## Records to use
......

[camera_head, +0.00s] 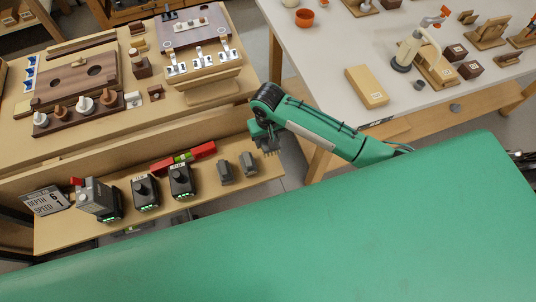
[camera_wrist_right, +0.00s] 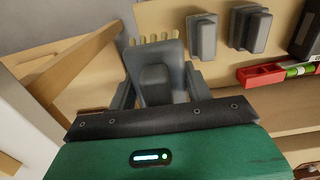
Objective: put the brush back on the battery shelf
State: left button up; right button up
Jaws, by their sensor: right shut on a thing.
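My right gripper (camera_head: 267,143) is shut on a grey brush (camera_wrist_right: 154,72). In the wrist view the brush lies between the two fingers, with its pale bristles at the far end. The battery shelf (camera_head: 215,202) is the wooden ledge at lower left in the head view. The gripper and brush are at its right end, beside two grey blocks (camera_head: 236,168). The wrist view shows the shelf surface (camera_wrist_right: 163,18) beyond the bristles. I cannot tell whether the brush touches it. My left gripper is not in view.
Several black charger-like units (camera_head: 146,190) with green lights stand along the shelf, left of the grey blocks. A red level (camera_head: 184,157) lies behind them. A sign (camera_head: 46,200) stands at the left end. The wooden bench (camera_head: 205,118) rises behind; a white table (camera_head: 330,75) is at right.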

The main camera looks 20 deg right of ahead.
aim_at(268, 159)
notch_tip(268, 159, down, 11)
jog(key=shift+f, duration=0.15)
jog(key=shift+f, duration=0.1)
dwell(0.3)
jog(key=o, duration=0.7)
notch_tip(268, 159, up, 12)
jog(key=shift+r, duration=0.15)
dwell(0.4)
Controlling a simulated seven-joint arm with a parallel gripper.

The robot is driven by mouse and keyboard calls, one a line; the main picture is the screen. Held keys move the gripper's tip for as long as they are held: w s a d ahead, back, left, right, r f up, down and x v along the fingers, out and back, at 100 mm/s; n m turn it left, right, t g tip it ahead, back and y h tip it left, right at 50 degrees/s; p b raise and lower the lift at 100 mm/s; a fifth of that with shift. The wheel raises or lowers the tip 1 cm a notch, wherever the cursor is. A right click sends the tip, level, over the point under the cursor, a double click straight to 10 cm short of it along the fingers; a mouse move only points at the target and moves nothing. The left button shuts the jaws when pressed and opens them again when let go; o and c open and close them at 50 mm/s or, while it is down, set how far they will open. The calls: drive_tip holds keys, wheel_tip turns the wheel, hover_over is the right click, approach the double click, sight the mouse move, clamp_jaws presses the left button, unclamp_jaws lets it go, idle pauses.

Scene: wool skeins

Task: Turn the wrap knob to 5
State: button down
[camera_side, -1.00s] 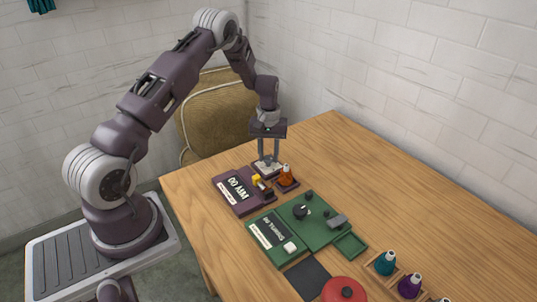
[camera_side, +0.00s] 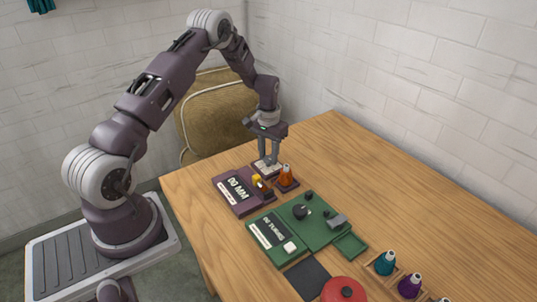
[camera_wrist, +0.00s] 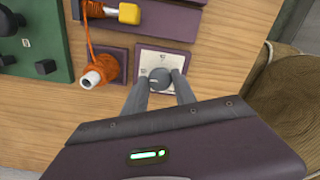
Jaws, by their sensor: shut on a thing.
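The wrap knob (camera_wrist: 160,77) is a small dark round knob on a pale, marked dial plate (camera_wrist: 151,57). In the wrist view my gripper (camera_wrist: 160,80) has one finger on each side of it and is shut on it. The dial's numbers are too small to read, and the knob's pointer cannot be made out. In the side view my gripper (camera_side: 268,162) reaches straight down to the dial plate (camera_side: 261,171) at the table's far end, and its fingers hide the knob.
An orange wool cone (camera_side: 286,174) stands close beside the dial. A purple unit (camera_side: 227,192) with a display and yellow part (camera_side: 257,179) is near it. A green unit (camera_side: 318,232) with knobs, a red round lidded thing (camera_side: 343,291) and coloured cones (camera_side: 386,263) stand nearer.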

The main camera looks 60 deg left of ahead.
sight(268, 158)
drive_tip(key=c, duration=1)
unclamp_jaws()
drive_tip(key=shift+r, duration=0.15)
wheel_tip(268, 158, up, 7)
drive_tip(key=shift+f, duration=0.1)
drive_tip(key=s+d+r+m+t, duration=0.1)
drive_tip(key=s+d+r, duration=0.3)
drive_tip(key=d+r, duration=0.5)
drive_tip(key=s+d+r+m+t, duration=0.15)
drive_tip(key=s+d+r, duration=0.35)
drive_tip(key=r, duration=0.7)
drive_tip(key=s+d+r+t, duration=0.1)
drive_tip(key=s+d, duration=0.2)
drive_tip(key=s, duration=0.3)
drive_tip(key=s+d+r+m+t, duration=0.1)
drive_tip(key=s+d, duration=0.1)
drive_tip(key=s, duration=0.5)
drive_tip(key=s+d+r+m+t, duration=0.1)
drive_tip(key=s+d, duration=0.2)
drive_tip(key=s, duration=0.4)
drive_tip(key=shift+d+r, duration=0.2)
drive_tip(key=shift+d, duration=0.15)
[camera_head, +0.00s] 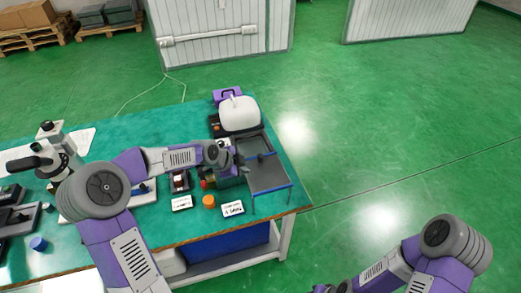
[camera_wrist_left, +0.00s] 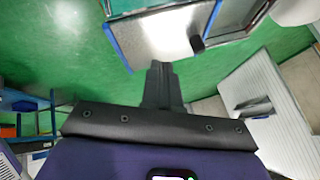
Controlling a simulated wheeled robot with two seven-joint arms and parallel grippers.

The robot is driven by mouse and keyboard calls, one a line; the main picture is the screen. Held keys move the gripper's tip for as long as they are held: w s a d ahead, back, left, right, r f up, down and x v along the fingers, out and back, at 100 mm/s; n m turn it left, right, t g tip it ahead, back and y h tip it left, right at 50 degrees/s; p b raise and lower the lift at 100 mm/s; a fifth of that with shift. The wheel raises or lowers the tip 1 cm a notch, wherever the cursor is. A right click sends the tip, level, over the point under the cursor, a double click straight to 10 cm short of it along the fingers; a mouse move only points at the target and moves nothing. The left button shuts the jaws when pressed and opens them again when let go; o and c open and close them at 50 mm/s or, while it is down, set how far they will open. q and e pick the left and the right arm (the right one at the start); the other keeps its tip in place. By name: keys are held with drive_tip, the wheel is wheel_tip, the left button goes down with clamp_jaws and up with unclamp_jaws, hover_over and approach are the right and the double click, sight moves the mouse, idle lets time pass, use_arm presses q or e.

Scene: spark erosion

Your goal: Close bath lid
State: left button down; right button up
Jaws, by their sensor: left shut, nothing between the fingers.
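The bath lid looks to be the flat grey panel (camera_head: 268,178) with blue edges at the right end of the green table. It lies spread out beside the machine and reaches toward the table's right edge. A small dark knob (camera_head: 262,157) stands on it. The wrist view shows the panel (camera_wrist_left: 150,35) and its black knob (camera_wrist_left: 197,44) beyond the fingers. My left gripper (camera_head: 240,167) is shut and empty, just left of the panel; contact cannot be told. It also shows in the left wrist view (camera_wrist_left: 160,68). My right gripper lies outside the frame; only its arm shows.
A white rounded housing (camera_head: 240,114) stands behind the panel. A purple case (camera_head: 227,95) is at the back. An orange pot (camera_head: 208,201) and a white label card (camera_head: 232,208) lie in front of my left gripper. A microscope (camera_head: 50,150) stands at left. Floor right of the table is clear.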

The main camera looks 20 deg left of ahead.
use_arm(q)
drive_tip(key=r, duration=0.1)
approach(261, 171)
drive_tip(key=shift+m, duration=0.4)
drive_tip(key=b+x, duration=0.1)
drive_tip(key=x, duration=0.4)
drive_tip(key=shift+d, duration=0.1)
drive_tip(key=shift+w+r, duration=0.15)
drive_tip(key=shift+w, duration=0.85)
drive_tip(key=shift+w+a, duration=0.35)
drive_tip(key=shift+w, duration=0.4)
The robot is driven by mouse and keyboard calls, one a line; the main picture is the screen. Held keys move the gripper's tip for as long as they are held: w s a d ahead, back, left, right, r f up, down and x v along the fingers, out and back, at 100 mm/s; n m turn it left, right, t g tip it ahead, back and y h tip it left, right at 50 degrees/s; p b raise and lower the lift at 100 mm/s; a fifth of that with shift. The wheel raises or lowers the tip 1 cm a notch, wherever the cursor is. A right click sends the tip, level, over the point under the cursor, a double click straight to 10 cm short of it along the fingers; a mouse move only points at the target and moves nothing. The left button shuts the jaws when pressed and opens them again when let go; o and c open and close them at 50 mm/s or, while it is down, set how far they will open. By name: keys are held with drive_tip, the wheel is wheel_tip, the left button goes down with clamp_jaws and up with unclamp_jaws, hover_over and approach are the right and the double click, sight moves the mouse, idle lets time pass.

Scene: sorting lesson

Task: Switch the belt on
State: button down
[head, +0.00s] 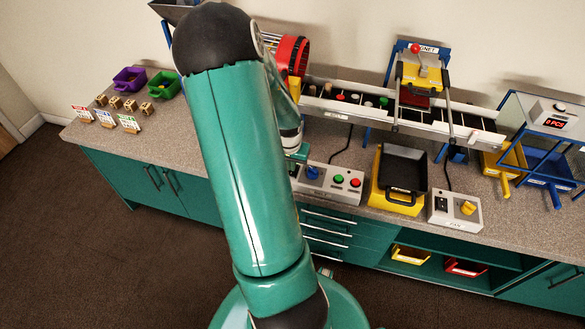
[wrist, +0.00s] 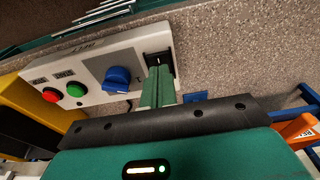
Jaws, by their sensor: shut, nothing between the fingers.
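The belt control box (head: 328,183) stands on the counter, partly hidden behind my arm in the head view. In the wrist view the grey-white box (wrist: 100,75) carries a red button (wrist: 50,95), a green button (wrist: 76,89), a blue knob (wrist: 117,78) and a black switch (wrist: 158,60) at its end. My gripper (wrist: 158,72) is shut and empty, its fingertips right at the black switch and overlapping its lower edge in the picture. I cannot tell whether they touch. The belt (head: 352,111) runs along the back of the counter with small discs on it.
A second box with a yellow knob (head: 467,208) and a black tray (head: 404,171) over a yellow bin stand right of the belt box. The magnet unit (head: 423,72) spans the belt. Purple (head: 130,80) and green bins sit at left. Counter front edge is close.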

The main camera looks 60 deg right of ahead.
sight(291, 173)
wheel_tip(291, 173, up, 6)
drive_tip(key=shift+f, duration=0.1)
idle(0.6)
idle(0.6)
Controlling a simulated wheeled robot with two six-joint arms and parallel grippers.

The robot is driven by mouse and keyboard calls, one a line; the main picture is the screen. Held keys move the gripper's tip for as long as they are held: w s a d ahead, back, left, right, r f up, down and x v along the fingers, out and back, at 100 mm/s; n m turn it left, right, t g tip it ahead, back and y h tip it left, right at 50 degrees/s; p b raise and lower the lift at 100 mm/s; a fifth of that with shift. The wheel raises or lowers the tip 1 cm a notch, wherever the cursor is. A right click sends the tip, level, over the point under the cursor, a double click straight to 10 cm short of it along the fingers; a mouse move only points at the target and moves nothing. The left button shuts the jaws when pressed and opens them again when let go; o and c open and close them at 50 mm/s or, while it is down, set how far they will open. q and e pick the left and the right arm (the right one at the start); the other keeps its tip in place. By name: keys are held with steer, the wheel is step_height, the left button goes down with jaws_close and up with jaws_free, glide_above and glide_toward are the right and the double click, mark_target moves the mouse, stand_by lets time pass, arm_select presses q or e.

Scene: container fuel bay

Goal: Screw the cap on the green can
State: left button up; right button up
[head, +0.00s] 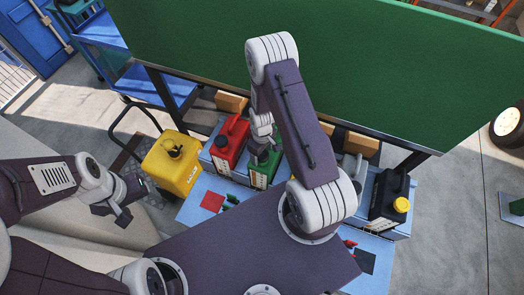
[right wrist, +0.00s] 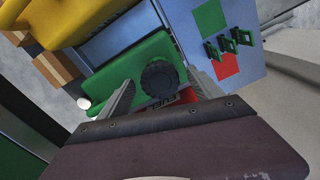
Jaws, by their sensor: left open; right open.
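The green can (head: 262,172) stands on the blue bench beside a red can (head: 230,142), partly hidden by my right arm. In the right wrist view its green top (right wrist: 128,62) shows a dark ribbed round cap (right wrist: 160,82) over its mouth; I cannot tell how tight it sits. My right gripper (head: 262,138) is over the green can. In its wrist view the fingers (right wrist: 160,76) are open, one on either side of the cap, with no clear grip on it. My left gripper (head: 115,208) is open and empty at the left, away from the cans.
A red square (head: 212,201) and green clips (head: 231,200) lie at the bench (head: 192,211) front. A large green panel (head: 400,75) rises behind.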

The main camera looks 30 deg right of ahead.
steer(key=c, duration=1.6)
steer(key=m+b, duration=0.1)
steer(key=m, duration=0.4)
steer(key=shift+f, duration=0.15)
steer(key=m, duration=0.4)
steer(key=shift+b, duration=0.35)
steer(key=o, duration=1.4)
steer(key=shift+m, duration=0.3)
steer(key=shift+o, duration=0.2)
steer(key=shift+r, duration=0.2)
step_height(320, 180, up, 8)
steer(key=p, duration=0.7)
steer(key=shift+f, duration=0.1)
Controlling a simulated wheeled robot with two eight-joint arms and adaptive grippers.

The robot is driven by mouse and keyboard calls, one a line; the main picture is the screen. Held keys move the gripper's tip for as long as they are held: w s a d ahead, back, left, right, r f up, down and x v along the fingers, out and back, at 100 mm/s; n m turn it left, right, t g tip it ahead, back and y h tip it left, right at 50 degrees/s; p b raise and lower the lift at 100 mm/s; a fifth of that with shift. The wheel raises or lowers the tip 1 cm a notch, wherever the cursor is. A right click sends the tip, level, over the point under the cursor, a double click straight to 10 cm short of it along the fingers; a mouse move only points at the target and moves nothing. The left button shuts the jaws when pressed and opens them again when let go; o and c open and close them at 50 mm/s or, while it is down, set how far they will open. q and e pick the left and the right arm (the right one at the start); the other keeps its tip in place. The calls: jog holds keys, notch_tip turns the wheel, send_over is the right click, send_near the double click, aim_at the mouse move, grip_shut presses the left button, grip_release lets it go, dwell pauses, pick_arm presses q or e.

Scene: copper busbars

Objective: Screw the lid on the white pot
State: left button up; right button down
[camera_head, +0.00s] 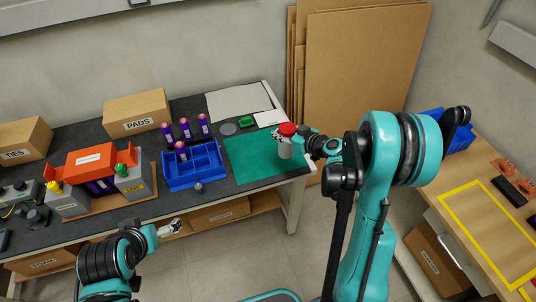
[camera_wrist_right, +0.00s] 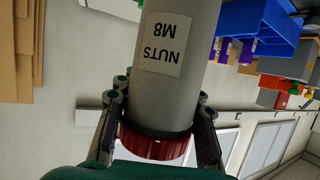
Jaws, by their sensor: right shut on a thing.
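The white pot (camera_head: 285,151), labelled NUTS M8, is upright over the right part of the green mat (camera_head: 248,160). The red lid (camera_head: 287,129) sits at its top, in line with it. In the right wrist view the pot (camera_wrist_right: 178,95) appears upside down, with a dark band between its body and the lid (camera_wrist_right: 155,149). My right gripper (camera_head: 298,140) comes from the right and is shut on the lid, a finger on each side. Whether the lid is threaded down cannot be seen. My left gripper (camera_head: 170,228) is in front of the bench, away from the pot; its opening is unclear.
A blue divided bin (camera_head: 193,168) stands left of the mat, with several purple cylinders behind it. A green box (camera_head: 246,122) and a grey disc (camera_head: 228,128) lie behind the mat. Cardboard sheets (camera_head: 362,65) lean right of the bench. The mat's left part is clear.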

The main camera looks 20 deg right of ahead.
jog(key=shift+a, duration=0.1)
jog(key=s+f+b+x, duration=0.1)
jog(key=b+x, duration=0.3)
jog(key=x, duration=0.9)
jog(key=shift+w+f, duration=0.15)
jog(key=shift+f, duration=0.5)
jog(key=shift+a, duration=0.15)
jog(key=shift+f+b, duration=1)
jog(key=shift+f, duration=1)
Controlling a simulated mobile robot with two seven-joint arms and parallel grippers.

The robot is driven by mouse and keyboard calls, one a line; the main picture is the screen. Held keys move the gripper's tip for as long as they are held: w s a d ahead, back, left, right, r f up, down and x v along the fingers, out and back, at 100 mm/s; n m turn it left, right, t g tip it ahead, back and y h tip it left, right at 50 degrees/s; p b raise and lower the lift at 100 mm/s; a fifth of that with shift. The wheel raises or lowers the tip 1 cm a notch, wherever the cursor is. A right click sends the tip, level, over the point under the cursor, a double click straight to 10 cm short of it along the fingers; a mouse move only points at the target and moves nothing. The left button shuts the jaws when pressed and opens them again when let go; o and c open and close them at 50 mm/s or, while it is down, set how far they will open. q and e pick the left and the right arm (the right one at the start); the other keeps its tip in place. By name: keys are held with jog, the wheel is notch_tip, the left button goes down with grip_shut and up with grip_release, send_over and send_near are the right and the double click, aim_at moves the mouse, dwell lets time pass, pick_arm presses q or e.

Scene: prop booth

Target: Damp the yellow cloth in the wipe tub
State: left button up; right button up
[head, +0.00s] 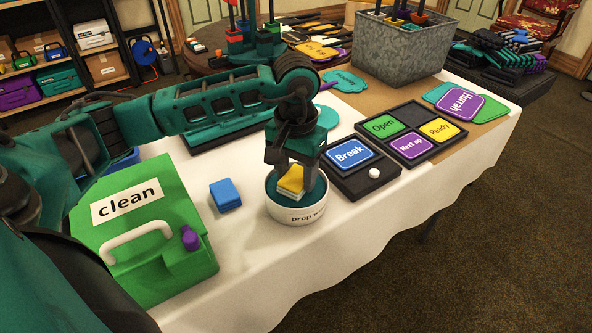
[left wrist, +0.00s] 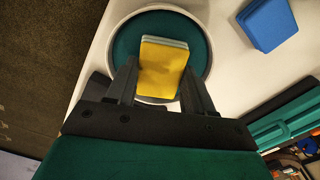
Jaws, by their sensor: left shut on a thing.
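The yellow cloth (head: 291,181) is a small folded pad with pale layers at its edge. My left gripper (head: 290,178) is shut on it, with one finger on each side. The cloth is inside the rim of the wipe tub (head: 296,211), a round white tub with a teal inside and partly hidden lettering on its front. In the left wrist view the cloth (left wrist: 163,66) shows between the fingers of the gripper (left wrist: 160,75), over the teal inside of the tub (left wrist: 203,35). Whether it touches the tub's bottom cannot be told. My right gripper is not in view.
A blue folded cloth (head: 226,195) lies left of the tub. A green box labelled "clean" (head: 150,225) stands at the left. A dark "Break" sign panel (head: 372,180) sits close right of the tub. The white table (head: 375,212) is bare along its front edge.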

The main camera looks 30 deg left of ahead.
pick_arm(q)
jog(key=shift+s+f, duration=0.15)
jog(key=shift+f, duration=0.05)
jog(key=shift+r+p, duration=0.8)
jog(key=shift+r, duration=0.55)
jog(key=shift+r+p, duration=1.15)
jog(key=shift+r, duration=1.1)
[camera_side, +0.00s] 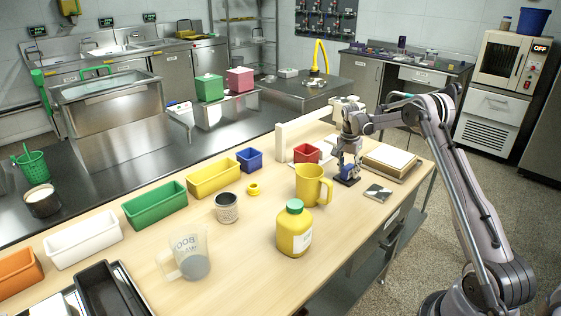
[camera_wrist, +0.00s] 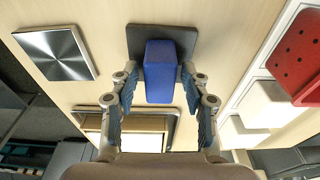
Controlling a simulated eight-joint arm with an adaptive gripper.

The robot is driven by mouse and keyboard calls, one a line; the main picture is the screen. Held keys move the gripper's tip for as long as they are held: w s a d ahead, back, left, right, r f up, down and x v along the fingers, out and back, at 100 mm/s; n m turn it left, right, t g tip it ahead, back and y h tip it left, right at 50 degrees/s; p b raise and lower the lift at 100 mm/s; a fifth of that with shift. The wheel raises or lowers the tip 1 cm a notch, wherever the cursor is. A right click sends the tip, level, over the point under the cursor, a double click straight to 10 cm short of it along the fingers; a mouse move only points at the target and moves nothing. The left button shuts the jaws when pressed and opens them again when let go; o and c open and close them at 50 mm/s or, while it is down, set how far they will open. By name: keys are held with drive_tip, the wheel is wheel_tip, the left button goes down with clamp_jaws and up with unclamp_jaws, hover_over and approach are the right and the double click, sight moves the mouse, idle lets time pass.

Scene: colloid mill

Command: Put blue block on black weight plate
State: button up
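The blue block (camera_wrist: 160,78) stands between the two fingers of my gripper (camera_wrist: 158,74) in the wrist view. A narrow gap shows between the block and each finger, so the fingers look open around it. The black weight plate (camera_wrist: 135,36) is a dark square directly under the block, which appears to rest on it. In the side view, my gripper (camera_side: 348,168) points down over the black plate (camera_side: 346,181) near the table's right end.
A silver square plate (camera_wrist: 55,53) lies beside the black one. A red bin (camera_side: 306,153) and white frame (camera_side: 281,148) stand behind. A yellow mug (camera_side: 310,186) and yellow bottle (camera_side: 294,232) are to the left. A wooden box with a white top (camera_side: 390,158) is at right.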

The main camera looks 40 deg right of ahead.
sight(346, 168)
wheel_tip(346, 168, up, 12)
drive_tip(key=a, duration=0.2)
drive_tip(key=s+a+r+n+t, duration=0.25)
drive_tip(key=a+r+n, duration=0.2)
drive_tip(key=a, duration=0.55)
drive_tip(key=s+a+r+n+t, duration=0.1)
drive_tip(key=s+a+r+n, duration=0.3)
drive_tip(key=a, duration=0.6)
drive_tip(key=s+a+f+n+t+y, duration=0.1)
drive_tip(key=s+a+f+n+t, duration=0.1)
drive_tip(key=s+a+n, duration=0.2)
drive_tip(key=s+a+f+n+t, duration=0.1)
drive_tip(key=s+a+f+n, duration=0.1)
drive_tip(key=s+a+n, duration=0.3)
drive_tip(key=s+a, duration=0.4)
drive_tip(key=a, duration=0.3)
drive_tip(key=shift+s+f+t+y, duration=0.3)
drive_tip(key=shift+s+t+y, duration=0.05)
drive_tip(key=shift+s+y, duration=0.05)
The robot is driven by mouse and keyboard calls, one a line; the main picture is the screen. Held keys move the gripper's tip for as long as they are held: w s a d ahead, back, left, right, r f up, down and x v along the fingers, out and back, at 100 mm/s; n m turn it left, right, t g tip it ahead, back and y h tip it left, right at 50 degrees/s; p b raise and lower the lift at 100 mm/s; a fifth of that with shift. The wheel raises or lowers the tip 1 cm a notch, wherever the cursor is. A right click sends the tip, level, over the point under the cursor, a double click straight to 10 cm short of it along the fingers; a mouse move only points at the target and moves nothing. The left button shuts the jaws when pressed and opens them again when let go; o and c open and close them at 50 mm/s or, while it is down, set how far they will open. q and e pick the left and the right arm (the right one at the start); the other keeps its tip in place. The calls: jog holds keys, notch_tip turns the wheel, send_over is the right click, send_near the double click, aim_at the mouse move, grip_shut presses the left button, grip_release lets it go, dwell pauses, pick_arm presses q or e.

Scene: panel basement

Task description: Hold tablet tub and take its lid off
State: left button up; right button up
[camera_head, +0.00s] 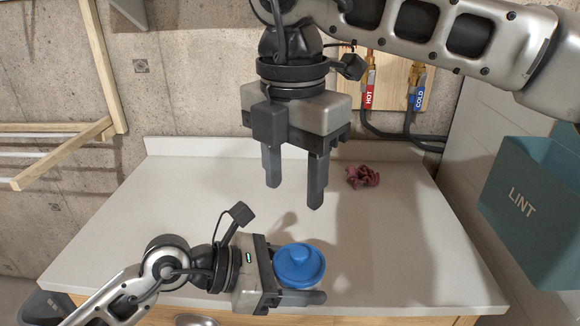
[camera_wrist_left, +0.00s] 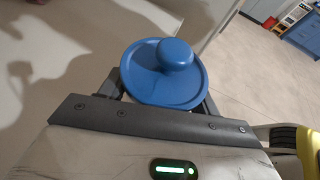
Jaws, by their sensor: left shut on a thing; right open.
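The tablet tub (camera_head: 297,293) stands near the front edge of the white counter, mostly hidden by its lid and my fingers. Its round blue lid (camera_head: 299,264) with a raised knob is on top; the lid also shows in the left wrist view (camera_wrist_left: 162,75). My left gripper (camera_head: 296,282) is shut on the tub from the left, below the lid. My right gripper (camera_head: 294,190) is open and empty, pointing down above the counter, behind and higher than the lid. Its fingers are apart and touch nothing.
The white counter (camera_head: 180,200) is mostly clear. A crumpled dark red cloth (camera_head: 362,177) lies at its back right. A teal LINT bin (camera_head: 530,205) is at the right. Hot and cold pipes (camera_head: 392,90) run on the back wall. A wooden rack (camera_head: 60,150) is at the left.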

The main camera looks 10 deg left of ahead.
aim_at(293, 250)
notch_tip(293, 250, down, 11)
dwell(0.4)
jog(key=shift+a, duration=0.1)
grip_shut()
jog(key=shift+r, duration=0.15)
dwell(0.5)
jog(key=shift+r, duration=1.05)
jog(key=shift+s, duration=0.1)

......

## Exercise prompt
Report only how many lines of the listing hold the word "Task".

## The reply
3